The Press Coverage of the Temporary Shelters Is Somehow Even Worse than I Thought

The Gods of Time were very kind to Gov. Phil Scott when they arranged for March 15 to fall on a Friday this year. The 15th was the expiration date for the Adverse Weather Conditions emergency housing program, and that’s when the governor, in all his infinite wisdom and alleged niceness, deliberately unsheltered nearly 500 vulnerable Vermonters.

And partly because it happened on a Friday, the press coverage was scant and woefully incomplete. Almost to the point of moral bankruptcy.

It was bad enough that the coverage of Scott’s decision was slanted pretty strongly in his direction. But the lack of attention to the details of his slapped-together temporary shelter “system” may well let him off the hook entirely for an administrative failure of the worst kind

Friday afternoon is the beginning of the long, dark, largely journalism-free weekend. Staffing is minimal at best. Our biggest outlets (VTDigger, Seven Days, Vermont Public) may have a designated reporter who’s on call to cover big breaking news, and the bar is pretty high for that. The TV stations have smaller staffs but still maintain a weekend presence because they’ve got airtime to fill. But don’t expect their A-Team, such as it is. Any coverage from Friday afternoon to Monday will mainly focus on fires, crashes and crime.

With the background set, what did we get for shelter coverage from Friday evening, when the shelters opened, until now? Damn near next to nothing.

To start with, did any media outlet ask some basic questions about the shelters? Capacity, size, type of building, amenities (bathrooms, showers, food prep/storage, personal belongings storage, etc.), previous use?

No, they did not. At least not as far as I can tell. If they did, they didn’t bother reporting it. That information should be readily available from the Department of Children and Families.

Did any media outlet send a reporter to tour the facilities? By my count, three did, and they all visited before the shelters opened Friday night. Vermont Public and VTDigger shared a story (also referenced below) that brought us inside the shelter at 108 Cherry Street in Burlington. WCAX’s Ike Bendavid filed a report Friday afternoon including indoor footage of the same shelter; both included images showing just how appallingly close together the cots were. Bob Audette of the Brattleboro Reformer (or possibly just Reformer photographer Kristopher Radder) went inside the hastily-arranged fourth shelter in an office building formerly used by Entergy Nuclear. Radder’s photos show state workers scrambling to turn the empty space into a shelter in 24 hours’ time.

That’s it, as far as I can tell. Nobody else bothered to go inside any of the four shelters. Nobody even tried to visit the shelters after they opened.

I mean, it was after hours on Friday. Quittin’ time!

Also, I have seen a grand total of one story that included the viewpoint of a person evicted from a state-paid motel room: the shared Vermont Public/Digger piece.

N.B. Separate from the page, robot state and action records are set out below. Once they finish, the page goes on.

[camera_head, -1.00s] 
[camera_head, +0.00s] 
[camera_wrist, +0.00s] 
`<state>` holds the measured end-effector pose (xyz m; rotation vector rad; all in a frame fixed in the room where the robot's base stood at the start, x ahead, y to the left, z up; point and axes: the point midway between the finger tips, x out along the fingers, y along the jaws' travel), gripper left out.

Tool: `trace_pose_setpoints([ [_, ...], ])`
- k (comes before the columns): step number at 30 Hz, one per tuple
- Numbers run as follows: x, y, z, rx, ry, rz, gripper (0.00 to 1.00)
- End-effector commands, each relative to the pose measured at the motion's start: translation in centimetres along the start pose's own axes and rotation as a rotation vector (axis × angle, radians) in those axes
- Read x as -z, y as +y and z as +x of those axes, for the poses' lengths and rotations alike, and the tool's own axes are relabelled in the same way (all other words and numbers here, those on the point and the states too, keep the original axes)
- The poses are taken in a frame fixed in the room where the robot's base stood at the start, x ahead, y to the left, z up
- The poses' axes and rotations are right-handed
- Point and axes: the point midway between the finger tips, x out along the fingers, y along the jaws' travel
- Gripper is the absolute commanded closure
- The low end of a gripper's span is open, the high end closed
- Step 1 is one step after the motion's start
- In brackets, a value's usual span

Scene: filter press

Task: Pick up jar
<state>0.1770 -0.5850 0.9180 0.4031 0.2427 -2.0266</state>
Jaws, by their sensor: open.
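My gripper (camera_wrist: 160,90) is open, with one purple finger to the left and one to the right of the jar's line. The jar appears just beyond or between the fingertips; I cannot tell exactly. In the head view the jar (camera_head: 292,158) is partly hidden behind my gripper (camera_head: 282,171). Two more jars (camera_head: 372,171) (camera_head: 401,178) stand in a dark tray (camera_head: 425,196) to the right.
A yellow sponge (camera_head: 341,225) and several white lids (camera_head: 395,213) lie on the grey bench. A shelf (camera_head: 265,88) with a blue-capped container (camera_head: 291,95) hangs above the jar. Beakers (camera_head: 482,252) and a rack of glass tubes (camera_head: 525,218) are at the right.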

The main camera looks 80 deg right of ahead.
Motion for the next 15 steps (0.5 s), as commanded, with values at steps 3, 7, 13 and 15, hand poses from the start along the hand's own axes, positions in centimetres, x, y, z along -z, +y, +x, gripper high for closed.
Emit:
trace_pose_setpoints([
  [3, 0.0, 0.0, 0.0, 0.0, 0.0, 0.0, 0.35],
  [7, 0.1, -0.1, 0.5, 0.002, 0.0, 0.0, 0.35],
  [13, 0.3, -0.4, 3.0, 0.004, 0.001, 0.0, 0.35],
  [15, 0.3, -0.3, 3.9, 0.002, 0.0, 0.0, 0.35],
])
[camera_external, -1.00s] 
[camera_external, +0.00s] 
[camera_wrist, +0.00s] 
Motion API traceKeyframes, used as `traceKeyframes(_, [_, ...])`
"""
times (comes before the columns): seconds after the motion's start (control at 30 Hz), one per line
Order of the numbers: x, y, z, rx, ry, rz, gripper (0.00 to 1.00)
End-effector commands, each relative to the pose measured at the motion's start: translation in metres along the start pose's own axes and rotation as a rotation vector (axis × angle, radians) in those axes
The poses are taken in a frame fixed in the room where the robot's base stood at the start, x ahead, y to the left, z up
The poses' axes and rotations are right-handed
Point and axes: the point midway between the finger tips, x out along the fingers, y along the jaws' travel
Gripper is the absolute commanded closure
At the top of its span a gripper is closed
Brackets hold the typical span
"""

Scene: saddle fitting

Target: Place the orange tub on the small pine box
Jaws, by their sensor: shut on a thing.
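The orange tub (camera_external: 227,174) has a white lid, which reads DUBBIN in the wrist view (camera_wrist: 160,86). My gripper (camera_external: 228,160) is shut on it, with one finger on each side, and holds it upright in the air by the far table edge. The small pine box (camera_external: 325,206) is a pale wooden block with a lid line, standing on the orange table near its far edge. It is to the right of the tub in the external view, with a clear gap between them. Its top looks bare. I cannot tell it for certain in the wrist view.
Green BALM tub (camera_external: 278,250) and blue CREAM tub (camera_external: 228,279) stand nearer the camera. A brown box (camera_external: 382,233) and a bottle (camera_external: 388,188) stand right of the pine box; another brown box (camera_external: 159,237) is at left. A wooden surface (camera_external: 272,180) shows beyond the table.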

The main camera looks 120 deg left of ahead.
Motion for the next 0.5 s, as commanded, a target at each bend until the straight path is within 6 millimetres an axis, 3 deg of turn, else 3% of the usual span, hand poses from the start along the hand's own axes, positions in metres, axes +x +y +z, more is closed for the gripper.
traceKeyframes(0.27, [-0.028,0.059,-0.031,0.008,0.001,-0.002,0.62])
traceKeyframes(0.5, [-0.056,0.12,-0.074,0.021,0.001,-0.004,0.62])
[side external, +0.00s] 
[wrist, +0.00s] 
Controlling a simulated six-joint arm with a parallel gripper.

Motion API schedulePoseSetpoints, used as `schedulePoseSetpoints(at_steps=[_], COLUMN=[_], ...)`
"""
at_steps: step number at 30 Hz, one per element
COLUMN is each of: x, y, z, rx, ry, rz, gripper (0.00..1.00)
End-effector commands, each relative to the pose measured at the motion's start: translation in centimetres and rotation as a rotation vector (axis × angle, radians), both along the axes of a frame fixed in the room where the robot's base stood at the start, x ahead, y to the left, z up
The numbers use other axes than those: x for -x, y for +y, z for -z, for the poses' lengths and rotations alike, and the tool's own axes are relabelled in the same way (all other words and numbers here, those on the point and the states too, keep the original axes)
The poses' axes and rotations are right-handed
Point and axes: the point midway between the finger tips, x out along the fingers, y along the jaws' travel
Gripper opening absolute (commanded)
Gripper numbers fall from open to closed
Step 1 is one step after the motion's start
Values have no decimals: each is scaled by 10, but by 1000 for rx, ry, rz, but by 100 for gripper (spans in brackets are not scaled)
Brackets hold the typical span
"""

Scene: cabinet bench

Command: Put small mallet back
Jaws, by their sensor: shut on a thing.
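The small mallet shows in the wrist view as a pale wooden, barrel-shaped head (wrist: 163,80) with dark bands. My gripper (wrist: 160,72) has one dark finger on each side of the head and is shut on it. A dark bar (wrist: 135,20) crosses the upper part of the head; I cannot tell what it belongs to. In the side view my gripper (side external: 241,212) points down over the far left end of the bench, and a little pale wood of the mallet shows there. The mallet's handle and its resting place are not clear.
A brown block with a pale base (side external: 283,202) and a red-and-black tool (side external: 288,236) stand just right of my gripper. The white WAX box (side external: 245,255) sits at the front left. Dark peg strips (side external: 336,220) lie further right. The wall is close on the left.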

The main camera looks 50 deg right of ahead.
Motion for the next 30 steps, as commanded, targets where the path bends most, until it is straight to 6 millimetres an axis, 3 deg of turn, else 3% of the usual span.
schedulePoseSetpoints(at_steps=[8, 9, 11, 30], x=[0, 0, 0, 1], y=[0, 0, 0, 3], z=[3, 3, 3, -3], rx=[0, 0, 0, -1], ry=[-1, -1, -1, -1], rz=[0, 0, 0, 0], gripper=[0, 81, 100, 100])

C’mon, folks. These real-life accounts are what brings life to a story about public policy. The experiences of these people ought to be held up as part of a journalistic endeavor. When their voices go unheard, the resulting coverage subtly (or not-so-subtly) reinforces the stereotypes about unhoused folk. And it lets officialdom off the hook for the grim reality of what’s being done.

I’ll say it again: I still believe that the goal of good journalism is, in the words of Mr. Dooley, to comfort the afflicted and afflict the comfortable. In this case, “the comfortable” include all the responsible state officials who had homes to go to and beds to sleep in. Our press failed to hold them to account.

1 thought on “The Press Coverage of the Temporary Shelters Is Somehow Even Worse than I Thought

  1. textaddict81459c8dba's avatartextaddict81459c8dba

    Just a note to say thanks for your (apparently!) singular attention to this manufactured crisis. Phil Scott is just TX Gov Greg Abbott with better rhetoric. On basic questions of policy they don’t actually differ, unfortunately. No I have no idea why is so popular. 

    My thanks include a yearly contribution, one long overdue.